Goal: Look through the material below for "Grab". Copy every line that contains it.

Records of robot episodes
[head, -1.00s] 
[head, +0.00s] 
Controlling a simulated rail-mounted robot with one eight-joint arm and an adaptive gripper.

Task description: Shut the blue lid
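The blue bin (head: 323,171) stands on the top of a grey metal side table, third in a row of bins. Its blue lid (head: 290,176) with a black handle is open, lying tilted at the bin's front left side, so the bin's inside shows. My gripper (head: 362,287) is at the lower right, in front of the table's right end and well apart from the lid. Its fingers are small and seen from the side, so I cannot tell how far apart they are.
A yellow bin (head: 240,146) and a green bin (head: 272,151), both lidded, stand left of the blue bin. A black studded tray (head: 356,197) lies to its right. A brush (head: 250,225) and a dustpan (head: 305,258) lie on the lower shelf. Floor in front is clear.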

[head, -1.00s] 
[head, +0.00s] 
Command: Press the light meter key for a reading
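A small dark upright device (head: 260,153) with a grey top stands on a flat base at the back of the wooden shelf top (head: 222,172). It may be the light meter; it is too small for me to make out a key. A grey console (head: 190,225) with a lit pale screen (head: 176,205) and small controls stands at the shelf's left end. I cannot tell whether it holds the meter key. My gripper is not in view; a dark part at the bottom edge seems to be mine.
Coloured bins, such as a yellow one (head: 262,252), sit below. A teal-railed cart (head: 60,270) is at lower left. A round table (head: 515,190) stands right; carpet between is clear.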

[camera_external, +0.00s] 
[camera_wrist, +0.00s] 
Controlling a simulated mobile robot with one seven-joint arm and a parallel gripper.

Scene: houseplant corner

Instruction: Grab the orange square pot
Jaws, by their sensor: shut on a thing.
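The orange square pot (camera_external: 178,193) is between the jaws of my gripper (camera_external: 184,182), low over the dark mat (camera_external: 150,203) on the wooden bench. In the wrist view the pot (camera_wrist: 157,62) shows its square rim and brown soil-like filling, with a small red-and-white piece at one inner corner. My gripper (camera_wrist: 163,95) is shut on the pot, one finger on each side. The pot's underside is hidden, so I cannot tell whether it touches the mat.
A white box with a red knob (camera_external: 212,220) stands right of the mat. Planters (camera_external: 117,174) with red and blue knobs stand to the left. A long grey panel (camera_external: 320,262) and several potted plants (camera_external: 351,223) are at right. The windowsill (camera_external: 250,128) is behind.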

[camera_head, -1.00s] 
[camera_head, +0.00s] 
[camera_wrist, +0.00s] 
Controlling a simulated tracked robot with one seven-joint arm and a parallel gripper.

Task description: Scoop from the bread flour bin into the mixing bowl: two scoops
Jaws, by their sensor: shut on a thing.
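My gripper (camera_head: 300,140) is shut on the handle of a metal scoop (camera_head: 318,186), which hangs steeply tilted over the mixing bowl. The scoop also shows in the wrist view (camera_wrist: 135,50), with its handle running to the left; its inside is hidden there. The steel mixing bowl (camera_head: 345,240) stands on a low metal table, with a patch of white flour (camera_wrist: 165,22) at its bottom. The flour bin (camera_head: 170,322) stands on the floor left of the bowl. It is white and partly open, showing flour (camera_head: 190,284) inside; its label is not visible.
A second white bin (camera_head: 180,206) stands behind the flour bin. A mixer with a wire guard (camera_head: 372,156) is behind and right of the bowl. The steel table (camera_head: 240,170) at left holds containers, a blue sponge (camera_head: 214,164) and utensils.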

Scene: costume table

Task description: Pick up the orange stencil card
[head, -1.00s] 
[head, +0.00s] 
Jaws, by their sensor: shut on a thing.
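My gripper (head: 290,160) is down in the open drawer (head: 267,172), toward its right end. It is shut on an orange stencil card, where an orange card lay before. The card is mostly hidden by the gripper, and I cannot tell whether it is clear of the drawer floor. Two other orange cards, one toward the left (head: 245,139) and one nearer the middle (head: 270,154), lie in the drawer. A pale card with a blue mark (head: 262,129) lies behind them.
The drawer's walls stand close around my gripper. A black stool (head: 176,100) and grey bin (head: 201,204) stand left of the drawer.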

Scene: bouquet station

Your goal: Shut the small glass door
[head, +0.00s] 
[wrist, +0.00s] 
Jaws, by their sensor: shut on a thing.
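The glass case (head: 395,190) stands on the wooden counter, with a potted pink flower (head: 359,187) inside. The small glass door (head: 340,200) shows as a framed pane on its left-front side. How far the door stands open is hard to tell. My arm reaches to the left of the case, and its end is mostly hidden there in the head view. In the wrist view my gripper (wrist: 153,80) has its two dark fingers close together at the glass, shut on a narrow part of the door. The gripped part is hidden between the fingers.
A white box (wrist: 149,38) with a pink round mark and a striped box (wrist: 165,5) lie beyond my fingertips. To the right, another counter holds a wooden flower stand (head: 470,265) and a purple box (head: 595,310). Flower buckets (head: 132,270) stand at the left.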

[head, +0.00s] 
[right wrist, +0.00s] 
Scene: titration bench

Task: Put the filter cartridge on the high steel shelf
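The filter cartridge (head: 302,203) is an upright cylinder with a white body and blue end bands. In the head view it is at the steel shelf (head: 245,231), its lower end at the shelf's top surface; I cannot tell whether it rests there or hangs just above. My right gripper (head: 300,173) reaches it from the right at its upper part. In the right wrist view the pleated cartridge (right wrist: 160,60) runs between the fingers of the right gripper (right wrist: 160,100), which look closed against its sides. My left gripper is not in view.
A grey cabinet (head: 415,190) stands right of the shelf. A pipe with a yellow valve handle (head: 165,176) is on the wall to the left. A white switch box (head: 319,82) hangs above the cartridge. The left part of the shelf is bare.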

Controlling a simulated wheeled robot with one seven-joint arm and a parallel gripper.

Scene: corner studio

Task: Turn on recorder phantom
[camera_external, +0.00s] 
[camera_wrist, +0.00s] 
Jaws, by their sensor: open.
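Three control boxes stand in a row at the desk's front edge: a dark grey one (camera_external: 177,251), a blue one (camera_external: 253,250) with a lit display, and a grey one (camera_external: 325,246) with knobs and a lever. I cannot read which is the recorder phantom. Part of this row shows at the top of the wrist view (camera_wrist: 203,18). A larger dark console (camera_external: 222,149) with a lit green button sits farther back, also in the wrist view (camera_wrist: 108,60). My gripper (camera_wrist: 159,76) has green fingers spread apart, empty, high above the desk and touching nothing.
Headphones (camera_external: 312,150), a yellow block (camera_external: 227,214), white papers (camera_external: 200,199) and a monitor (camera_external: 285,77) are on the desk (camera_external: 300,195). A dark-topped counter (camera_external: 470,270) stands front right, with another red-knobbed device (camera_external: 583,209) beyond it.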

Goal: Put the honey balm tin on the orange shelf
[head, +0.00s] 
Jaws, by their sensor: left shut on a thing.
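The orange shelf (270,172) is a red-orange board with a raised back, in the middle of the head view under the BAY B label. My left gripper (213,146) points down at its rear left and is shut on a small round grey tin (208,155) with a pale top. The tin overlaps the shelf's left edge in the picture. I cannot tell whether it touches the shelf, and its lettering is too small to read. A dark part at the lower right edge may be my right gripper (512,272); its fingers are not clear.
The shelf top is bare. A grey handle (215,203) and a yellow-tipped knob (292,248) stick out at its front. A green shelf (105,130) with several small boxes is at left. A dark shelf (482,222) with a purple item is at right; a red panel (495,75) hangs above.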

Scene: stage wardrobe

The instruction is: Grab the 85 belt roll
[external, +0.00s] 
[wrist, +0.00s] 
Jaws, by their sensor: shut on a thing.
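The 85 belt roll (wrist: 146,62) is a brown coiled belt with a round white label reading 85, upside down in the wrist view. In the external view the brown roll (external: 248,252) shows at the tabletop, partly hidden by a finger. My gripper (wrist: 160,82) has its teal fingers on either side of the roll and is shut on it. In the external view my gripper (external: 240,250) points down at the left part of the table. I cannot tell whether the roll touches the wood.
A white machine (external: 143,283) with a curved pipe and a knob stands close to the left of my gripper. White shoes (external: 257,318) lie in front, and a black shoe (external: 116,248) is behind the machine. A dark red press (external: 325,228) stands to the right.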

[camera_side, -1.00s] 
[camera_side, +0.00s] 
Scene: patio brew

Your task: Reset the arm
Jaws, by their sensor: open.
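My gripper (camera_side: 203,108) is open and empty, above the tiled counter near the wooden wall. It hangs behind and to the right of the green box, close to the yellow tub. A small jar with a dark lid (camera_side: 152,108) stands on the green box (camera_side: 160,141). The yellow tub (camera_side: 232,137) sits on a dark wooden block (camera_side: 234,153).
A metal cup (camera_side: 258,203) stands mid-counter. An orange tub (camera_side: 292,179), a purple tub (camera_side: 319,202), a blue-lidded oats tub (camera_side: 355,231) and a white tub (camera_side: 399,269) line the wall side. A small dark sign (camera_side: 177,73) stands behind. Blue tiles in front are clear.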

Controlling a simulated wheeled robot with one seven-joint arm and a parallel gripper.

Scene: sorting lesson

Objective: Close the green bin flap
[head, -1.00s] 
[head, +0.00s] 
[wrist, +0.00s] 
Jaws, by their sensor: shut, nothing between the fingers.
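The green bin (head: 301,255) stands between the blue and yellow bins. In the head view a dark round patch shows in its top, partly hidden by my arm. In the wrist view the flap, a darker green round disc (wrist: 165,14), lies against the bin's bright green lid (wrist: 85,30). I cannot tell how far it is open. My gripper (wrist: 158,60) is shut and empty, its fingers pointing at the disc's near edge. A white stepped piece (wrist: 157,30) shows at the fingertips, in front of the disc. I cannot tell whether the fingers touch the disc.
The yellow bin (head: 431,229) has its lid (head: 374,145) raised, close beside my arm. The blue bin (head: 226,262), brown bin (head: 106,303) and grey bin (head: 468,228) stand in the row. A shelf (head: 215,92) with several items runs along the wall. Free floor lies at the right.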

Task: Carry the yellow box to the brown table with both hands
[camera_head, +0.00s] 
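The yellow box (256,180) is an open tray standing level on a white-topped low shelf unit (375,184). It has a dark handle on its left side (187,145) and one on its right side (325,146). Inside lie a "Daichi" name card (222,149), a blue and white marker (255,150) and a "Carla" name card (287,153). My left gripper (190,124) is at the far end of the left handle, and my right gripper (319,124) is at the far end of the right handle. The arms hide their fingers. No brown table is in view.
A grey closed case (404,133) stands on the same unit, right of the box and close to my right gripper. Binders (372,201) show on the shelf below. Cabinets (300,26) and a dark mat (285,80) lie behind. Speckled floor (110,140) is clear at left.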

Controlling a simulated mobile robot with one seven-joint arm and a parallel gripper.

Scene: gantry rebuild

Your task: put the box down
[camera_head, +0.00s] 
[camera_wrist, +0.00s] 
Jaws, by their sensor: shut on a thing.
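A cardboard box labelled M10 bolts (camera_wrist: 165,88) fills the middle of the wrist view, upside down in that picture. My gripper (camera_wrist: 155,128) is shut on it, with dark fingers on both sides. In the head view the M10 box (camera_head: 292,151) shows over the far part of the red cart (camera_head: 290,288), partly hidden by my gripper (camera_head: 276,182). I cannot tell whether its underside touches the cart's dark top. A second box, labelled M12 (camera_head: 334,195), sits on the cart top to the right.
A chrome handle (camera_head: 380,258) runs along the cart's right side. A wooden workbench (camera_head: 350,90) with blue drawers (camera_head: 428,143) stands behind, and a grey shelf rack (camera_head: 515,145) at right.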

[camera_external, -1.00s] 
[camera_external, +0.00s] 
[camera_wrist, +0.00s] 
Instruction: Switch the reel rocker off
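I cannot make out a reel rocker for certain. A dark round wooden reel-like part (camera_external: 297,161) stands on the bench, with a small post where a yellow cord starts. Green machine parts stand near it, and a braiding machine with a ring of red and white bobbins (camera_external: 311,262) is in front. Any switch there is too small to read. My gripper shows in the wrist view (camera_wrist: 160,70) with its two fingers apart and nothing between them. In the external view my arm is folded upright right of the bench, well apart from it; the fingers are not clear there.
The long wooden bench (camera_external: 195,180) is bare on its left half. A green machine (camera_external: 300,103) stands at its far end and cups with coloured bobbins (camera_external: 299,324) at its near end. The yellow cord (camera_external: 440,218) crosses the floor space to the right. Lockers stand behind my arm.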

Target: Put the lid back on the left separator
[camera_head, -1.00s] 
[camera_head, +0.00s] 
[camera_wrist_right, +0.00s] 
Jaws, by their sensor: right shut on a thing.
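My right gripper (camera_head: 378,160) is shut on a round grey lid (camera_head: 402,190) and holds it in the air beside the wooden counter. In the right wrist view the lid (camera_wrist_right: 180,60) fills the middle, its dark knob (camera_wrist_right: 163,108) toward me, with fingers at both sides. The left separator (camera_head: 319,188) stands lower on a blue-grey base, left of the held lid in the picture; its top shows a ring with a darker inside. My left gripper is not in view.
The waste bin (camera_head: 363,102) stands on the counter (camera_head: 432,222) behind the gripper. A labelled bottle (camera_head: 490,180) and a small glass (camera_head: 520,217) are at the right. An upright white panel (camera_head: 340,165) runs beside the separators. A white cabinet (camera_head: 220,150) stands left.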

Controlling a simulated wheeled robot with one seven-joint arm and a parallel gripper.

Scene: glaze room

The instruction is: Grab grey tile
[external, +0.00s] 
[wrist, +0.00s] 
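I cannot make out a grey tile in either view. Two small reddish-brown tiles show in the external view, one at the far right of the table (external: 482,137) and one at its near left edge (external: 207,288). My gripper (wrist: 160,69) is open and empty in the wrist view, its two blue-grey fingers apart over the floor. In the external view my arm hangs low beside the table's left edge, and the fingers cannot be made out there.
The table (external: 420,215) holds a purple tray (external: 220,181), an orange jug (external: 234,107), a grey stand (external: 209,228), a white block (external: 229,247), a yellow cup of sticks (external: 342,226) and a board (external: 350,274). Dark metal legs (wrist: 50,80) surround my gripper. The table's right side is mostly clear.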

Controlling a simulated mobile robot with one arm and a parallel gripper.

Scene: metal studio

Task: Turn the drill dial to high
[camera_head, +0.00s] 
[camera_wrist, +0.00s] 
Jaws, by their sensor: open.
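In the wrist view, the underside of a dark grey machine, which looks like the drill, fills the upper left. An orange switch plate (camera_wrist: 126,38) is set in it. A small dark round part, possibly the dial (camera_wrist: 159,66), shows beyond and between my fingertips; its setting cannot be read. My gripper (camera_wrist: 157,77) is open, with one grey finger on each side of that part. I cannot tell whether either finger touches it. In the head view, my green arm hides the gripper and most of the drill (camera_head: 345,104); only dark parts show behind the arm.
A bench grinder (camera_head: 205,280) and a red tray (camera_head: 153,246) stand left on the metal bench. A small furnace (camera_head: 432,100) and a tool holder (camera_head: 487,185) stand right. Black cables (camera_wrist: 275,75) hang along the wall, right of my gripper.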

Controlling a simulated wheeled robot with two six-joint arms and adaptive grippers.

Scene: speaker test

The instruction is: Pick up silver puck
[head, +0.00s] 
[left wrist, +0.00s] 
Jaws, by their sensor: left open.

Final answer:
Instruction: Grab the orange square pot
The instruction is: Grab the 85 belt roll
The instruction is: Grab grey tile

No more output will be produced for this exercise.